* start *

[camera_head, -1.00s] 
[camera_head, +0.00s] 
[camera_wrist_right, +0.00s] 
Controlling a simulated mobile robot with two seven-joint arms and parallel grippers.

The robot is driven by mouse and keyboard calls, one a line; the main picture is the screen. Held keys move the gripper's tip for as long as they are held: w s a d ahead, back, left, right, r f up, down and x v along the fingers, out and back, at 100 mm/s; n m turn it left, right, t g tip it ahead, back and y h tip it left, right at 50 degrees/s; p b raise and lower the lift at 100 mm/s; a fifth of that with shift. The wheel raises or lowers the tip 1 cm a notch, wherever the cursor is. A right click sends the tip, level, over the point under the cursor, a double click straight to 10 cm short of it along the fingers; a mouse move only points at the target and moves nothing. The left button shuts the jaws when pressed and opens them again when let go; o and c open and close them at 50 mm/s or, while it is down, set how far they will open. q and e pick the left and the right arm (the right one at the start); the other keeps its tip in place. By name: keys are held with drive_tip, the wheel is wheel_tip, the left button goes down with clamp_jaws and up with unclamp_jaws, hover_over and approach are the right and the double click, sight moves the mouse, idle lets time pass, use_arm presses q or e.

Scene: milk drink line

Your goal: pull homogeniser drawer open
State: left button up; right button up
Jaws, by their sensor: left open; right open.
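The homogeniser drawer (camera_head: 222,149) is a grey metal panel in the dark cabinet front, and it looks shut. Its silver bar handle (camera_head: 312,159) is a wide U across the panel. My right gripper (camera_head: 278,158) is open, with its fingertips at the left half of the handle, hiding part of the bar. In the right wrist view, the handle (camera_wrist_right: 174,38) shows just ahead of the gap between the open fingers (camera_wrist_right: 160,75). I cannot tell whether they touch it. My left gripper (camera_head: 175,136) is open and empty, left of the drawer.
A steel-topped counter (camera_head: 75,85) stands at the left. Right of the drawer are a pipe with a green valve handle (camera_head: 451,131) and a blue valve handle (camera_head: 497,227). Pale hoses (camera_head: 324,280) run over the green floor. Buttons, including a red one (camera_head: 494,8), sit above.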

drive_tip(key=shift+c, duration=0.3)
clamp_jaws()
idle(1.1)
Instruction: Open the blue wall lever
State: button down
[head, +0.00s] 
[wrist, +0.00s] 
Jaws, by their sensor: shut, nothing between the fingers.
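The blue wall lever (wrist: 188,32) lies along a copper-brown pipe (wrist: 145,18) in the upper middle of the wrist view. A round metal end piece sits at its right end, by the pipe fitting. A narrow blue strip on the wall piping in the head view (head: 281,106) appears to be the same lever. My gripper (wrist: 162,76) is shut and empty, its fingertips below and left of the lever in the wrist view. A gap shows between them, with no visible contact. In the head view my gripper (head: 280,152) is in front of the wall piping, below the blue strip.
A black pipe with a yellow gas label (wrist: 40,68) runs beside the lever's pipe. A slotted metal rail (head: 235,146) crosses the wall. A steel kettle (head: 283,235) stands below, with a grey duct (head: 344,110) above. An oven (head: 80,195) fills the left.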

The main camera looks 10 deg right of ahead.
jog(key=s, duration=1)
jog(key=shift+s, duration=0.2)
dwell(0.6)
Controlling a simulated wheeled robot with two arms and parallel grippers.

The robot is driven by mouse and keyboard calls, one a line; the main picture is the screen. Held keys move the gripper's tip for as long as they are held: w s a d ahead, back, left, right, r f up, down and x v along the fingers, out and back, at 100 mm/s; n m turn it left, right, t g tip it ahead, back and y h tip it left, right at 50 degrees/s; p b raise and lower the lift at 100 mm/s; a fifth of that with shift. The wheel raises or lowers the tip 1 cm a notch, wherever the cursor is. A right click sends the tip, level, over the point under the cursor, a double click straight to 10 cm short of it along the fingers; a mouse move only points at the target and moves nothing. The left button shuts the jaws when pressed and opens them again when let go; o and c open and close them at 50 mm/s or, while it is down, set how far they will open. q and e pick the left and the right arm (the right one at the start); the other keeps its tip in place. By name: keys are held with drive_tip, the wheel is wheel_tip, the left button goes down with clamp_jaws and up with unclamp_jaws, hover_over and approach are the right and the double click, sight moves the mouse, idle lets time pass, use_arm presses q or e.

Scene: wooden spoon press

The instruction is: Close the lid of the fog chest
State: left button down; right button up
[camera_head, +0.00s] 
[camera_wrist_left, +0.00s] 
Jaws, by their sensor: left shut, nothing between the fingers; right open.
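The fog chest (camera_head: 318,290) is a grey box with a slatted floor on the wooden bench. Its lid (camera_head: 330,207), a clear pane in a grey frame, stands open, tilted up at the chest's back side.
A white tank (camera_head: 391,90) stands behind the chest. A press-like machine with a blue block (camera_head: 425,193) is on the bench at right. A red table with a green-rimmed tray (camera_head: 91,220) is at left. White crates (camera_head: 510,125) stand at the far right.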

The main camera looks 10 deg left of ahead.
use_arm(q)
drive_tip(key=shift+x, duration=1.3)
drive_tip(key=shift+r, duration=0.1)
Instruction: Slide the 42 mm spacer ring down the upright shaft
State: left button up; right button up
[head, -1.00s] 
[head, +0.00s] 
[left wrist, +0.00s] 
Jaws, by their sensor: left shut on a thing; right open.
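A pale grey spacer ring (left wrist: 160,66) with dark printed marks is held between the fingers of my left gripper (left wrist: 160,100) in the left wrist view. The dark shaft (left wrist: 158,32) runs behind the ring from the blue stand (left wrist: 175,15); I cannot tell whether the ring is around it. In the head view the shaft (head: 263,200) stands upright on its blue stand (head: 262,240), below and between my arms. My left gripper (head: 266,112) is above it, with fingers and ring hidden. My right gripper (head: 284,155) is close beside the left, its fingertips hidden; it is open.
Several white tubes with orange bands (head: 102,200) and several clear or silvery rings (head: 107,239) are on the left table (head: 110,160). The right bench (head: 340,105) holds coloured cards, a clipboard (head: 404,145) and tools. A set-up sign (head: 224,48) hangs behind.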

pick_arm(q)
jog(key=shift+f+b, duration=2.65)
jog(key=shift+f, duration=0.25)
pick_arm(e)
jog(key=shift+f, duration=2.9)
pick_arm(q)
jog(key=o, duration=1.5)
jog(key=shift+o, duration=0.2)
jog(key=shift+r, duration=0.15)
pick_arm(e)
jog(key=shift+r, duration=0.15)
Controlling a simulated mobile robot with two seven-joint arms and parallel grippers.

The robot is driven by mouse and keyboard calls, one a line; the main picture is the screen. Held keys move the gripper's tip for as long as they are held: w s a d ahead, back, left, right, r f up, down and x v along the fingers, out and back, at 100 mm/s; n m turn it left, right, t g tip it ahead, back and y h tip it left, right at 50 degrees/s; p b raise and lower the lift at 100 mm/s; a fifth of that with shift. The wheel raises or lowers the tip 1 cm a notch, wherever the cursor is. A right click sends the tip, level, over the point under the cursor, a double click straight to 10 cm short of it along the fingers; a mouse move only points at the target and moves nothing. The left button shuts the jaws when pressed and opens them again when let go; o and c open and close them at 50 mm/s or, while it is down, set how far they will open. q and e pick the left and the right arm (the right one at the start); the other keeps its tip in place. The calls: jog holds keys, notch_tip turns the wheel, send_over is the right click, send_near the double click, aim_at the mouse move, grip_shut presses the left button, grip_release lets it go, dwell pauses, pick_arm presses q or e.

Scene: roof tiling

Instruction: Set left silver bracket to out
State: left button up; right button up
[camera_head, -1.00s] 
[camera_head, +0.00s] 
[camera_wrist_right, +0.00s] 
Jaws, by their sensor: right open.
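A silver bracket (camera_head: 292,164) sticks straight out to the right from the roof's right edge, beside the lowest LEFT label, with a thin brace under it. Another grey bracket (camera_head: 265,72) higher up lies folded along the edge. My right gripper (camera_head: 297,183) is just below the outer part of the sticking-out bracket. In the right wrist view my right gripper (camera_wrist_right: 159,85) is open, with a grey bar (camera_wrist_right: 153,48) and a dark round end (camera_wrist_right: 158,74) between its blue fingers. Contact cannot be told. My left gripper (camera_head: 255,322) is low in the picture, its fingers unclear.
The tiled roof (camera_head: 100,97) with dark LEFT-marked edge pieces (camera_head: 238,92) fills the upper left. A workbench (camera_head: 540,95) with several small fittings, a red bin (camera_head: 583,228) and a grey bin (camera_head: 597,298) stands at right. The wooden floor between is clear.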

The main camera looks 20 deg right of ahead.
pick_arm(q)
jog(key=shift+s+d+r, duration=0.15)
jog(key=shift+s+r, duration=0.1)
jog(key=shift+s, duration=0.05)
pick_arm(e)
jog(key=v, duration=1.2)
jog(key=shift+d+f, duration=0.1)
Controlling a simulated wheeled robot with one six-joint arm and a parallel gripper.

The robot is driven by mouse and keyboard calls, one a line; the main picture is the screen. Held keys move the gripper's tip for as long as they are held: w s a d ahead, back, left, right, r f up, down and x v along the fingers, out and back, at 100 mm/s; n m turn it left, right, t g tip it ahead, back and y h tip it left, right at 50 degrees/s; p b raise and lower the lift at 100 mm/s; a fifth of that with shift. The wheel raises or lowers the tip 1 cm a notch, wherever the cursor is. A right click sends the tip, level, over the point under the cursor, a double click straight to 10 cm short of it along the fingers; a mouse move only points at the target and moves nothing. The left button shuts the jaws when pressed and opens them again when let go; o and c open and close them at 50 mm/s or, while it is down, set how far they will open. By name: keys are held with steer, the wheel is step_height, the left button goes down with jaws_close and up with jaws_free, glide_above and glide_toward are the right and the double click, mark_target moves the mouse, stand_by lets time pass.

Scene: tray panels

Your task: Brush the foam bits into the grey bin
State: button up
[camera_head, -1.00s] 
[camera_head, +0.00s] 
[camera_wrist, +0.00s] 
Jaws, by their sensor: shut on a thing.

* end *

■ **Problem to work on**:
Identify the lines of the data that contain the word "Scene". Copy each of them.

■ **The response**:
Scene: milk drink line
Scene: wooden spoon press
Scene: roof tiling
Scene: tray panels

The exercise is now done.